Count the lines containing "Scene". Give the number alone.

:::::

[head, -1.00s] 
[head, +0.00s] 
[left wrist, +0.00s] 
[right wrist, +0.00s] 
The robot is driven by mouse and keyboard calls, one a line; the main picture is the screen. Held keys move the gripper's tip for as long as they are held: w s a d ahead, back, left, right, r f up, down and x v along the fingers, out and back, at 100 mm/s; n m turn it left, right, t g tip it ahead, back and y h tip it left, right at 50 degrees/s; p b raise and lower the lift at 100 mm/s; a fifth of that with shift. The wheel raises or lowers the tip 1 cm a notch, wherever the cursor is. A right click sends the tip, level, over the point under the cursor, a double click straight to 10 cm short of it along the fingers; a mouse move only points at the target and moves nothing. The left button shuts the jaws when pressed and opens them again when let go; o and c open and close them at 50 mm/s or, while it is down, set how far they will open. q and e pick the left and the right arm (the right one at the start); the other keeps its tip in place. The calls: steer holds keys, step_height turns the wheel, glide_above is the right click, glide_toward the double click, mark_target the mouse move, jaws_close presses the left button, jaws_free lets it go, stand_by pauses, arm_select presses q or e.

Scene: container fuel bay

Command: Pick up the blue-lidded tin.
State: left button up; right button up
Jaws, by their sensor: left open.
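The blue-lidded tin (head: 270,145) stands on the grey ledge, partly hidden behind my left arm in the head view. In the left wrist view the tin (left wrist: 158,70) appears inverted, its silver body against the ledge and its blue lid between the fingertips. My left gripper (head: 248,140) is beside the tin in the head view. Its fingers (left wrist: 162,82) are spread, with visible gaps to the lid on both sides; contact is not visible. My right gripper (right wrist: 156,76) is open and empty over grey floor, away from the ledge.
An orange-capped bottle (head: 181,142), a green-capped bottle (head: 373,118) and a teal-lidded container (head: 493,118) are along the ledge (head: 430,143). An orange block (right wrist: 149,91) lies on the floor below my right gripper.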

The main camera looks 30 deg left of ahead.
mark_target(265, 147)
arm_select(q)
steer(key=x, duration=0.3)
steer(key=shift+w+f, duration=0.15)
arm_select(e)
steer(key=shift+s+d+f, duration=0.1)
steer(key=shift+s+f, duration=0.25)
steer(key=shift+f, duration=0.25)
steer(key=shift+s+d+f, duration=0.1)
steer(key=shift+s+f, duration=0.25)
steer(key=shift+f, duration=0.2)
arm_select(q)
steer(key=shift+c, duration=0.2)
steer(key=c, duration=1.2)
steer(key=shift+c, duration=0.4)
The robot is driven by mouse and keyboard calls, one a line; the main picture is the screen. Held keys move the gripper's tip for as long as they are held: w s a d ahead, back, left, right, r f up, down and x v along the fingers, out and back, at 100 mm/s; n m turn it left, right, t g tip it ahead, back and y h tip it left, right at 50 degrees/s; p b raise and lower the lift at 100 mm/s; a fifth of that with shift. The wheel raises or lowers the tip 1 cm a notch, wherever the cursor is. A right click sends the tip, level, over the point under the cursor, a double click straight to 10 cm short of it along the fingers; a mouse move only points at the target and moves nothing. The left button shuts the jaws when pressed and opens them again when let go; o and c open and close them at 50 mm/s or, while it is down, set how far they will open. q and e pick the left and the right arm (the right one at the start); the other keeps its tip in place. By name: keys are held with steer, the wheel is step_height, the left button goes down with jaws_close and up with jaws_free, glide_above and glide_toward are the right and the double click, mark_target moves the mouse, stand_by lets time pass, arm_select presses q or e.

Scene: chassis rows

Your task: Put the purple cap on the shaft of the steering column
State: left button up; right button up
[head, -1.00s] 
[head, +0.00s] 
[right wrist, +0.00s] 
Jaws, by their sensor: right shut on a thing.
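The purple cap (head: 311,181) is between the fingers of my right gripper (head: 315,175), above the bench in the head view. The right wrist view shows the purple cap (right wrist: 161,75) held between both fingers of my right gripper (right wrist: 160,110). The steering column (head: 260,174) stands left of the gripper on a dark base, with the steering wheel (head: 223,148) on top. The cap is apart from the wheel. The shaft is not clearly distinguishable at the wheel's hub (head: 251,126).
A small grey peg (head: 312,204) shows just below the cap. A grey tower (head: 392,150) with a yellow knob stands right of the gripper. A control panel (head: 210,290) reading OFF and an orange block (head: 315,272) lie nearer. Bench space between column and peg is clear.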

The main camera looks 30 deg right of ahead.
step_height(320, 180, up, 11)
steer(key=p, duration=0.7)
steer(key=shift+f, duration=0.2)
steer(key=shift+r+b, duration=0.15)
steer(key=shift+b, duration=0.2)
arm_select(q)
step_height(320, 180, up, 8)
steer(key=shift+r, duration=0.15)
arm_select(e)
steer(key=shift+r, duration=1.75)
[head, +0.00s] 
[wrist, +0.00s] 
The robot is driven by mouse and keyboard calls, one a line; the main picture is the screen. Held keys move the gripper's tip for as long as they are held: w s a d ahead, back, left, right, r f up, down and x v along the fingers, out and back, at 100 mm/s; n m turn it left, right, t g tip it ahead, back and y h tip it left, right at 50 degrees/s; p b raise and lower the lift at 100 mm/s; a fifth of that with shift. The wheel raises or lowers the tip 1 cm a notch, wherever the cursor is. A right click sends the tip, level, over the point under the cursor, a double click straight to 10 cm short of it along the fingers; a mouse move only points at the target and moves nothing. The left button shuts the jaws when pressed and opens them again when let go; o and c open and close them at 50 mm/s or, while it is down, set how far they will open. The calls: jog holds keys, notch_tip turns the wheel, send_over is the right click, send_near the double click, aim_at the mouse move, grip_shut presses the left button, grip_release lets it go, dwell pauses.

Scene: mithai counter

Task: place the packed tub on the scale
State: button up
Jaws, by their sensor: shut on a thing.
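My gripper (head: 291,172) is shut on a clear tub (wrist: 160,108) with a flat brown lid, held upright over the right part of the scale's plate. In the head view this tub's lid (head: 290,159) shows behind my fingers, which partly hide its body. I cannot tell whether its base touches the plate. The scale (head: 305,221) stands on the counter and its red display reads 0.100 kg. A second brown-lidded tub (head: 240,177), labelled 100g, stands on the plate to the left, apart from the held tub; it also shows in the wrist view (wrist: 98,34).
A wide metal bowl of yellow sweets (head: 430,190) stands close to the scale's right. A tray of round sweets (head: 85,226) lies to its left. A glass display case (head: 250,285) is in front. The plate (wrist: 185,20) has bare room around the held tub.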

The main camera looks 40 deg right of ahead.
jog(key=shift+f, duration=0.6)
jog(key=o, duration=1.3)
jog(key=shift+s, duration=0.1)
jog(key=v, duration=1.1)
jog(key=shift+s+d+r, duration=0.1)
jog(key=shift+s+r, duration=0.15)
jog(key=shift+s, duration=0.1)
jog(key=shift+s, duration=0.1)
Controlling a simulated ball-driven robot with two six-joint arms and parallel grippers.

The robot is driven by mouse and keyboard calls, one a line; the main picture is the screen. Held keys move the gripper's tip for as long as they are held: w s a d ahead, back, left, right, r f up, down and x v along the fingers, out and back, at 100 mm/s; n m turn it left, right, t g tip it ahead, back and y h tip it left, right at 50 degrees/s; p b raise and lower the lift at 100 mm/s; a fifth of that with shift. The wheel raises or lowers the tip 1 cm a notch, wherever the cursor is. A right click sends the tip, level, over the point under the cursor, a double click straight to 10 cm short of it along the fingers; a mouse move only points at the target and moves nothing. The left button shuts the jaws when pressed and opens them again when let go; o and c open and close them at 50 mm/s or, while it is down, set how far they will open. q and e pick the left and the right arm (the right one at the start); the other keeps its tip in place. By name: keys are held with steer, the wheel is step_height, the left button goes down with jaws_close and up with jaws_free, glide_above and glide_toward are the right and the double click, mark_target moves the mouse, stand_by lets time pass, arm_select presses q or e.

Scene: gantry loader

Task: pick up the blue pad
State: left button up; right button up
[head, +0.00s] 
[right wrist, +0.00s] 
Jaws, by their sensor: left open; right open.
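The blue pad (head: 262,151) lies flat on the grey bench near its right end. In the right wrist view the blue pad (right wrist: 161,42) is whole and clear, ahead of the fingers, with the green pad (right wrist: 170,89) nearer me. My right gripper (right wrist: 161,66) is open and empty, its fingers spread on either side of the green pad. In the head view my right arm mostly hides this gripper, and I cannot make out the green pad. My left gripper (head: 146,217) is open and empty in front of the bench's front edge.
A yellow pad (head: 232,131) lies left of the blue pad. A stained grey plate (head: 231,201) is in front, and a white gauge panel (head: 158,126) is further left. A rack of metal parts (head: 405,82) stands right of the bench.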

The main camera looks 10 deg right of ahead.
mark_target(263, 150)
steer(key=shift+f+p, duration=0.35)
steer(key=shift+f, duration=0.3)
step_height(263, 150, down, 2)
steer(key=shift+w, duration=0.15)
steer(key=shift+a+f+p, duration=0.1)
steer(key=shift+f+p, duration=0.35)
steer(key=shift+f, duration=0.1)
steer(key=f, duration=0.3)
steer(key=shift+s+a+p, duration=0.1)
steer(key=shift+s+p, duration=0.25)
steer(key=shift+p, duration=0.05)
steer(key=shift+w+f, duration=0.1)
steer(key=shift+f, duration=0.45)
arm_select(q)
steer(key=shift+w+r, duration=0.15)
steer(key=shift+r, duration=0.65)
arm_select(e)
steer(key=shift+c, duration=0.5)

:::::

▸ RESULT FOR THIS EXERCISE:
4